Sure there are competitors, Google Voice and Apple’s FaceTime, but Skype has an enormous lead and Skype already has two established features that should be the envy of any Internet company: 1) they have a platform that could readily be used for advertising and promotion and 2) they already have a system in place to charge people (i.e., Skype Credit and Skype subscription services) that enable them to make money by charging people some of the lowest prices anywhere for dialing land and mobile phones.

Hats off to Microsoft.  My only advice to the company: keep Skype separate and remember what has made it a success in the first place.  Too much change to the service, especially pricing and how the Skype interface works, could be fatal.


In branding you really cannot have your cake and eat it too.

(A branding aside, Ferrari announced a family car this past week.  Wow.  What a mistake.  Sure, family driving is a nice, rich market, but family driving is not what Ferrari is all about.  Brand extensions that contradict your core characteristics dilute the brand.  This is known as the trading-down strategy and it’s inherently risky because your traditional target market can be quickly alienated.  End of story.)

The Ivy League is our loser of the week for precisely this reason. 

These select schools have built their reputations over literally hundreds of years by being just that: select.

They can rightly be accused of being elitist, but it is being elitist that supports their enduring appeal.

Recently, though, some of the schools in the Ivy League seem to have been practicing some below-the-belt marketing aimed at broadening their audience and making the schools –as if this were even necessary— look even more exclusive.  How?  By reaching out with promotional materials and invitations to apply to students who didn’t stand a snowball’s chance in hell of getting accepted.  This plumps the numbers so that an even smaller percentage of people actually get accepted (this year, for example, a record 6.2 percent of applicants were accepted at Harvard).

Folks, this is really the worst kind of marketing.  Not only does it leave a terrible taste in the mouth of thousands who find themselves rightfully disillusioned at a very sensitive time of their lives, but it also sends a message that these highly esteemed institutions have stooped to cynical and predatory marketing gimmicks –the kind of stunts that give marketing a bad name.

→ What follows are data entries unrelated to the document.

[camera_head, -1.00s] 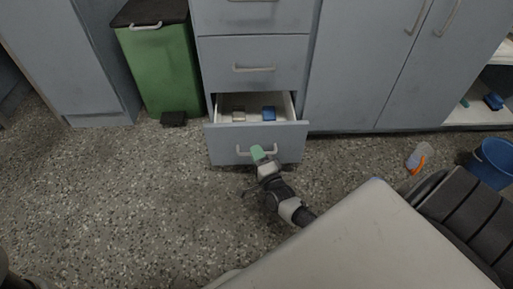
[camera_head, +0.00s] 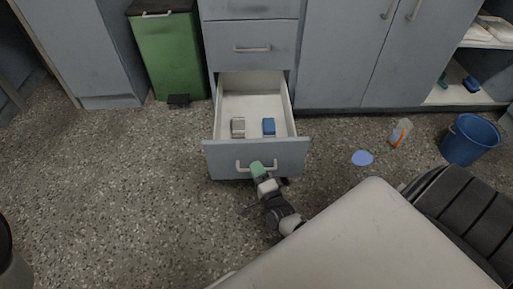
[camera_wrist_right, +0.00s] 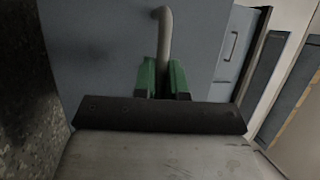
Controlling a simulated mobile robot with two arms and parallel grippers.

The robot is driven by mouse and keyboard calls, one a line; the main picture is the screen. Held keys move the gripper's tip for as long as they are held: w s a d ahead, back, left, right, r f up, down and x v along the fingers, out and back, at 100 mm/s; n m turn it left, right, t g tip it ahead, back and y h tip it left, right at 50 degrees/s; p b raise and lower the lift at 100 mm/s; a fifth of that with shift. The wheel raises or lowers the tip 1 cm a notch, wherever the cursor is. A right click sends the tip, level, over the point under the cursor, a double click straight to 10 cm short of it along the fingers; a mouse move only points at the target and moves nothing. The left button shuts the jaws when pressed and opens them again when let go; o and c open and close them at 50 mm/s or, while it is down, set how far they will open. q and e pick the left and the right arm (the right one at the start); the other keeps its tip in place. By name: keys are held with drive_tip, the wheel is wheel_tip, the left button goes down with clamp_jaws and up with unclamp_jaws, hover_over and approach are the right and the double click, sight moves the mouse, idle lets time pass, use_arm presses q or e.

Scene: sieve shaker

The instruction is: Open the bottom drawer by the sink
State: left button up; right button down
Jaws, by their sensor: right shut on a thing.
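The bottom drawer (camera_head: 225,159) is a blue-grey drawer pulled well out of the cabinet in the head view. A grey box-like item (camera_head: 238,127) and a blue item (camera_head: 268,126) lie inside it. My right gripper (camera_head: 257,169) is at the drawer's front and shut on its handle (camera_head: 243,166). In the right wrist view the green fingers of my right gripper (camera_wrist_right: 162,80) close around the pale handle bar (camera_wrist_right: 165,40). My left gripper is not in view.
A closed drawer (camera_head: 225,45) sits above. A green bin (camera_head: 168,55) stands to the left, cupboard doors (camera_head: 345,50) to the right. A blue bucket (camera_head: 470,138), a bottle (camera_head: 400,133) and a flat blue disc (camera_head: 362,158) are on the floor at right.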

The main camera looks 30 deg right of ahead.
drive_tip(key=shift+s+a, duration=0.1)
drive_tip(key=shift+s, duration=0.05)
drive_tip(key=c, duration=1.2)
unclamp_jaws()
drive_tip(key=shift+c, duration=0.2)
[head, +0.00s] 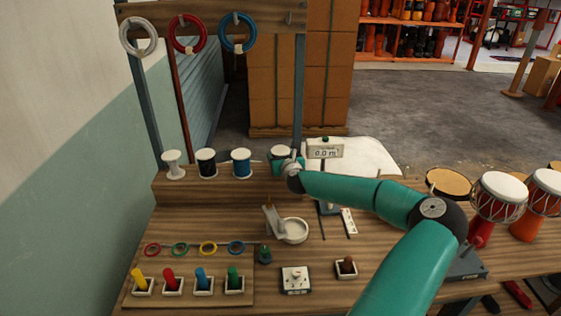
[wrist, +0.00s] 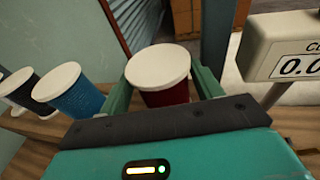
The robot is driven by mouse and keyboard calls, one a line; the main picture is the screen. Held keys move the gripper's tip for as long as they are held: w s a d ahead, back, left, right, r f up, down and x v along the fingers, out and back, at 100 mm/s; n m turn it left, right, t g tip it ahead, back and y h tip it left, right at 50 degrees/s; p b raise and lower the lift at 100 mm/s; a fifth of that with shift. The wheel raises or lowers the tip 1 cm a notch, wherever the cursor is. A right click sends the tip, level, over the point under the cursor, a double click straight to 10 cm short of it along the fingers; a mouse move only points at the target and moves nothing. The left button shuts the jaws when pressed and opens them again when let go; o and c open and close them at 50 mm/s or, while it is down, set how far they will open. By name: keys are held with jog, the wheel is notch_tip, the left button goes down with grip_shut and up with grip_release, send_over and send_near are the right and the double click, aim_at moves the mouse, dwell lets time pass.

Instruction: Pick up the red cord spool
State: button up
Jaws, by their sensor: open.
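The red cord spool (wrist: 167,97) has a white round top and stands between the two green fingers of my gripper (wrist: 163,84) in the wrist view. The fingers are open, one on each side of the spool; whether either touches it is not clear. In the head view my gripper (head: 281,157) is over the right end of the raised wooden shelf and hides the red spool. The lower part of the spool is hidden behind the gripper body in the wrist view.
A blue spool (wrist: 70,91) stands just left of the gripper, with a black spool (head: 206,163) and a white spool (head: 173,165) further left. A display box (head: 325,149) stands close on the right. A white dish (head: 292,231) sits in front on the bench.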

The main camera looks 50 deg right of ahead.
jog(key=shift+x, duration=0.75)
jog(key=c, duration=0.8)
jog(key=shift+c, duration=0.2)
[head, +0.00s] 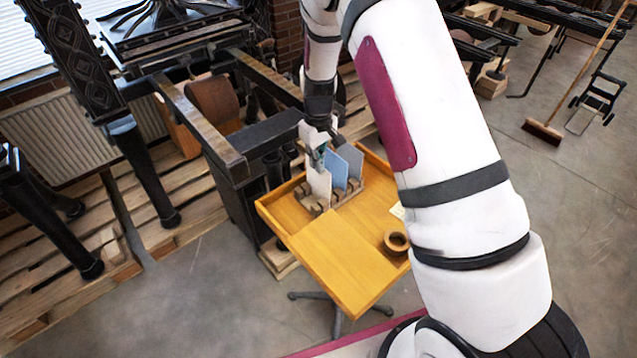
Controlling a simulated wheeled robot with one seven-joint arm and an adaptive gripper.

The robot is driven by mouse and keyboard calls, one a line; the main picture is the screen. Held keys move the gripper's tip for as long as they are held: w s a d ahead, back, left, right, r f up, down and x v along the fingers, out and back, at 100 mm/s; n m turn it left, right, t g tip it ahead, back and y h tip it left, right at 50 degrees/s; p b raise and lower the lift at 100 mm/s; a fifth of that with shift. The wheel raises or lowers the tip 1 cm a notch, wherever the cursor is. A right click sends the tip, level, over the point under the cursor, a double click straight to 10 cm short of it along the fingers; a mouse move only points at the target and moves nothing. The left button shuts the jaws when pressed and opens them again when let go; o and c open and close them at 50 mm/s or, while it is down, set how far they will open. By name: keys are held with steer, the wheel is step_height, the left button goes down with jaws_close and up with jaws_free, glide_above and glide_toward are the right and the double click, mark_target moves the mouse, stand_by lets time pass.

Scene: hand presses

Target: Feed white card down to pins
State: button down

Fact is, this isn’t marketing at all because it violates one of the cornerstone rules of marketing: don’t raise false expectations in your Target Market.  Don’t pretend to be able to deliver something that you cannot.  Promotions that do this are doomed to fail.  They might not seem to fail right away (e.g., Harvard and others get significant spikes in the number of applicants), but they corrode brand equity.  Like Ferrari you can’t be exclusive and simultaneously not-exclusive.

But the Ivy League isn’t just some luxury or status brand, it is an institutional brand that is meant to express high academic and, dare-I-say-it?, ethical and cultural values.  Tactics like this are even more damaging for institutional brands.

The good news for the Ivy League is this: if they abandon these cheap tactics soon, the damage shouldn’t be permanent.  After all, it takes generations to build up profound institutional brands like these and they won’t be diminished overnight.  The only question is: will these tactics stop?  When distinguished college admissions counselors are calling Harvard’s tactics “not honorable” and “misleading,” they better.

And, remember, it’s always easier when you keep marketing and branding in mind. 




Marketing without an understanding of the brand behind the campaign is just a tactic at a fire sale.